Heated Immigration Debate Gets Underway in the Senate

Mike O'Brien

The immigration debate moved to Senate floor on Friday in what could be a month-long discussion on the controversial reform bill.

Today’s talks were centered on whether the full Senate should take up the bill.

The proposed legislation would be the biggest overhaul of America’s immigration laws in a generation and so far it has created unprecedented dissension on all sides.

The bill was drafted by the so-called Gang of Eight, a bipartisan group of senators.

It would allow the nation's 11 million unauthorized immigrants to apply for U.S. citizenship, border security would be beefed up and the bill would revamp the legal immigration system to bring in more high-tech and lower-skilled workers on temporary work visas.

Opponents say it effectively grants amnesty to unauthorized immigrants and will bring in too many foreigners who will take potential jobs from unemployed Americans. They also believe the border security measures don’t go far enough.

Sen. Jeff Sessions, a Republican from Alabama, has already reserved three hours in the Senate to take issue with the bill and will be joined by other Republicans who want to overturn it.

On Friday he said in the Senate: "The legislation that's been offered by the Gang of Eight says they've fixed it. Don't worry. Well, it won't do that."

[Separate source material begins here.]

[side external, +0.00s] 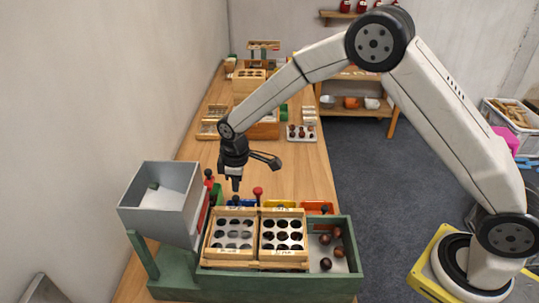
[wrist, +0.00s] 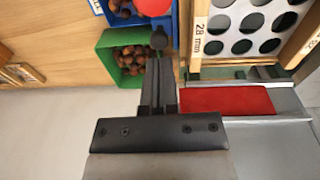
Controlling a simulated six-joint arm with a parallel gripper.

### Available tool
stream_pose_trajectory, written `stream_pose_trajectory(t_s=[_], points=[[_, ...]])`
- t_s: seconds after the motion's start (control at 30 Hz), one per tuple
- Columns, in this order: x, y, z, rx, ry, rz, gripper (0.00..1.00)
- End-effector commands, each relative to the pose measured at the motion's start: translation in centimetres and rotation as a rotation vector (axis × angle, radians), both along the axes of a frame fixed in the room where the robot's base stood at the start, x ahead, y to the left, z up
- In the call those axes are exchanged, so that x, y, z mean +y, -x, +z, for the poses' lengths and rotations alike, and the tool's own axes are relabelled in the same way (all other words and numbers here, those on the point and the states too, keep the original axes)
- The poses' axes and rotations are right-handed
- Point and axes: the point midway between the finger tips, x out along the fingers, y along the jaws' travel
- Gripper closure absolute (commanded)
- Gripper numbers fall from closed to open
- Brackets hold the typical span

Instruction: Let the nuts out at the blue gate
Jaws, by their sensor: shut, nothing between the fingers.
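The green sorting machine (side external: 250,284) stands at the front of the bench, with a grey hopper (side external: 160,213) on its left. A blue bin (wrist: 128,14) holding several brown nuts shows in the wrist view; only a small blue part (side external: 231,203) shows behind the sieves in the side view. A red knob (wrist: 153,6) overlaps the blue bin at the top of the wrist view. My gripper (side external: 235,186) points down, shut and empty, above the back left of the machine. In the wrist view its tips (wrist: 158,40) lie just below that knob. The blue gate itself cannot be made out.
Two wooden-framed sieves (side external: 257,238) sit in the machine; one reads 28 mm. A right compartment (side external: 341,265) holds several nuts. A green bin (wrist: 105,42) with nuts adjoins the blue one. Another red knob (side external: 258,191) stands behind the sieves. Trays (side external: 301,133) stand farther back.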

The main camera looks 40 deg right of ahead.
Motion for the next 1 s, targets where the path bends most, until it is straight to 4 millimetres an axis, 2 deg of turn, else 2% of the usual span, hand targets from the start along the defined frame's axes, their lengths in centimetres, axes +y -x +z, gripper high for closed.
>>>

Democrat Senate Majority Leader Sen. Harry Reid opened Friday’s proceedings by saying he hoped the Senate would vote on it before the July 4 recess, adding that he believes Americans are ready for the sweeping reforms.

He said: "They all acknowledge that the vast majority of American people want us to move forward on this - Democrats, Republicans and Independents. And they all agree on a pathway to citizenship."